Nice to know. Also, using a container, the port number generally doesn't matter so much.
Totally, just run things on 8080/8443 in the container and then use your privileges outside the container to map 80/443 on the host. Don’t use low-numbered ports until you truly have to, IMO.
Why not use gosu or su-exec to run the entrypoint command? That's straightforward.
Better to never have root privileges anywhere in the container. Entry points can be overridden and never running as root at all greatly reduces the attack surface.
Docker in production nullify all the benefits of nginx (optimisations).
How so? Can you elaborate?
Knowing right principles spares one from memorising all the details.

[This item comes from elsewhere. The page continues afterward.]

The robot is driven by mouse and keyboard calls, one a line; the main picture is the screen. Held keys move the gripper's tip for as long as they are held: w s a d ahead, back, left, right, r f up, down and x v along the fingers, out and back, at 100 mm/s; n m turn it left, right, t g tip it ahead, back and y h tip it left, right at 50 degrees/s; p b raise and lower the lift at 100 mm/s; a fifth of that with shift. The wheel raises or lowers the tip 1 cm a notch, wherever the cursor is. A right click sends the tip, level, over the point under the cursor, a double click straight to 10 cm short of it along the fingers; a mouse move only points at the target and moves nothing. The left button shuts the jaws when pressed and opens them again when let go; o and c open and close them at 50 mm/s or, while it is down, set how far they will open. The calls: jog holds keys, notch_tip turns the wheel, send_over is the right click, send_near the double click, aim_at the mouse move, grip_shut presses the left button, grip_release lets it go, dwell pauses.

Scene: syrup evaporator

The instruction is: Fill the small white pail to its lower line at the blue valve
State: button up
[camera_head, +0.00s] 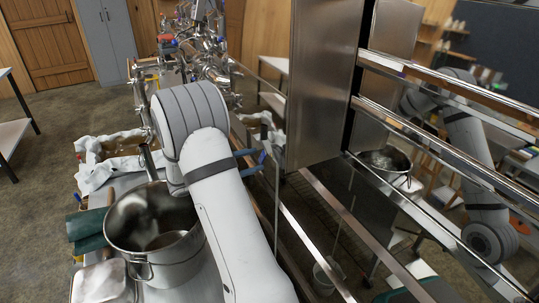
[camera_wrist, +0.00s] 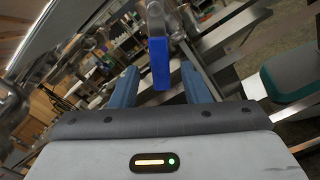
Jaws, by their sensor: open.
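A blue valve handle (camera_wrist: 159,63) hangs from a metal fitting in the wrist view. My gripper (camera_wrist: 159,80) is open, with one blue finger on each side of the handle and visible gaps between. I cannot tell how deep the handle sits between the fingers. In the head view my gripper (camera_head: 248,154) shows only as blue finger parts beyond my arm, which hides most of the valve area. A small whitish pail (camera_head: 327,274) shows low among the metal rails; I cannot tell whether it is the real pail or a reflection. Its contents and lines cannot be made out.
A large steel pot (camera_head: 125,225) stands on the bench beside my arm. Tall metal panels (camera_head: 322,80) and shiny rails (camera_head: 430,118) crowd the right. The floor at left (camera_head: 55,125) is clear.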

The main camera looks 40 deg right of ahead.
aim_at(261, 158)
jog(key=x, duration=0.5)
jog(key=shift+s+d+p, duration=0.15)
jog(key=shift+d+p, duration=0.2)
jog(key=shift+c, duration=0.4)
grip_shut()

Nginx is highly optimized zero-copy sockets-reuse code, while docker's network code is crappy, does NAT and other stuff.

I would classify it as unnecessary, redundant set of abstractions. Definitely for production.

Hundreds of configurable parameters, thousands of lines of code ...

Are you sure that this is actually more secure?

From the list of features:

> Block TOR

Why the hell should I block TOR? I better block users from mass testing passwords on my login masks, but do not distinguish them of their origin.

I feel that this is something that Cloudflare has had a major hand in.

Back in the day, they claimed (stupidly) that tor users where rife with DDoS attacks. This, of course, was a naked money grab by CF to scare non-technical site owners into use CF to block nasty tor users.

Also, during the (still ongoing) data collection hype train, site-owners like the idea of being able to individually identify every user, and fuck everyone else ... as is their right by Tech Decree.

So now we are at a place where just caring about your privacy, despite all of the overwhelming evidence that this is exactly what we should be doing, is prima facie proof that you are a HaX0r or, even worse, you are not exploitable for databux!

Keeping systems lean, with little possibilities for configuration errors, can help keep them secure. This Bloatware certainly not.